§ **Direction**
Repeat exactly each line of the data provided below.

§ **Dataset extract**
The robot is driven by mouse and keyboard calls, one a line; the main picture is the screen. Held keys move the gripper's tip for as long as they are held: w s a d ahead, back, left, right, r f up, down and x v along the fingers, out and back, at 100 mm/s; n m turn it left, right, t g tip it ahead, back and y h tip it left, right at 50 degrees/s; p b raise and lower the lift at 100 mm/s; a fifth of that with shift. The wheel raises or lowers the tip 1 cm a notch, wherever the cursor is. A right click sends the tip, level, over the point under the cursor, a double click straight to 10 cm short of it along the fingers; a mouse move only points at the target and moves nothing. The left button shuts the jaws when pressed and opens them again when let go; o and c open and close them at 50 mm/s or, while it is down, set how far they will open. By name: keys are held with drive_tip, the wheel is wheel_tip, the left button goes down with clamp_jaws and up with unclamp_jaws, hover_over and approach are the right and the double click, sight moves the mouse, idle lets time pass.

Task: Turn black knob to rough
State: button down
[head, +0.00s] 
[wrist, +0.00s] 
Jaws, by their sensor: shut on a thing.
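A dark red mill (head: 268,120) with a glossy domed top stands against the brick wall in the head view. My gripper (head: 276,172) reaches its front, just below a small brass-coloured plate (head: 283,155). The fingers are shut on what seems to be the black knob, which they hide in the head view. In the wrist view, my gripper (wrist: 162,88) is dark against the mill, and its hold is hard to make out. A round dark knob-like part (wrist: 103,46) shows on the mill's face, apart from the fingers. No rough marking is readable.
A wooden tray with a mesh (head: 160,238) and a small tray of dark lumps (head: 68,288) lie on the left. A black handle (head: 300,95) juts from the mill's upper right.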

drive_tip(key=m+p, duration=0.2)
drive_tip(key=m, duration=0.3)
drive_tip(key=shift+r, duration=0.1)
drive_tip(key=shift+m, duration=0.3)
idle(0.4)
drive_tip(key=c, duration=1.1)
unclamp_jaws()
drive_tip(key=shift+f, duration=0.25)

§ **Reply**
The robot is driven by mouse and keyboard calls, one a line; the main picture is the screen. Held keys move the gripper's tip for as long as they are held: w s a d ahead, back, left, right, r f up, down and x v along the fingers, out and back, at 100 mm/s; n m turn it left, right, t g tip it ahead, back and y h tip it left, right at 50 degrees/s; p b raise and lower the lift at 100 mm/s; a fifth of that with shift. The wheel raises or lowers the tip 1 cm a notch, wherever the cursor is. A right click sends the tip, level, over the point under the cursor, a double click straight to 10 cm short of it along the fingers; a mouse move only points at the target and moves nothing. The left button shuts the jaws when pressed and opens them again when let go; o and c open and close them at 50 mm/s or, while it is down, set how far they will open. By name: keys are held with drive_tip, the wheel is wheel_tip, the left button goes down with clamp_jaws and up with unclamp_jaws, hover_over and approach are the right and the double click, sight moves the mouse, idle lets time pass.

Task: Turn black knob to rough
State: button down
[head, +0.00s] 
[wrist, +0.00s] 
Jaws, by their sensor: shut on a thing.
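A dark red mill (head: 268,120) with a glossy domed top stands against the brick wall in the head view. My gripper (head: 276,172) reaches its front, just below a small brass-coloured plate (head: 283,155). The fingers are shut on what seems to be the black knob, which they hide in the head view. In the wrist view, my gripper (wrist: 162,88) is dark against the mill, and its hold is hard to make out. A round dark knob-like part (wrist: 103,46) shows on the mill's face, apart from the fingers. No rough marking is readable.
A wooden tray with a mesh (head: 160,238) and a small tray of dark lumps (head: 68,288) lie on the left. A black handle (head: 300,95) juts from the mill's upper right.

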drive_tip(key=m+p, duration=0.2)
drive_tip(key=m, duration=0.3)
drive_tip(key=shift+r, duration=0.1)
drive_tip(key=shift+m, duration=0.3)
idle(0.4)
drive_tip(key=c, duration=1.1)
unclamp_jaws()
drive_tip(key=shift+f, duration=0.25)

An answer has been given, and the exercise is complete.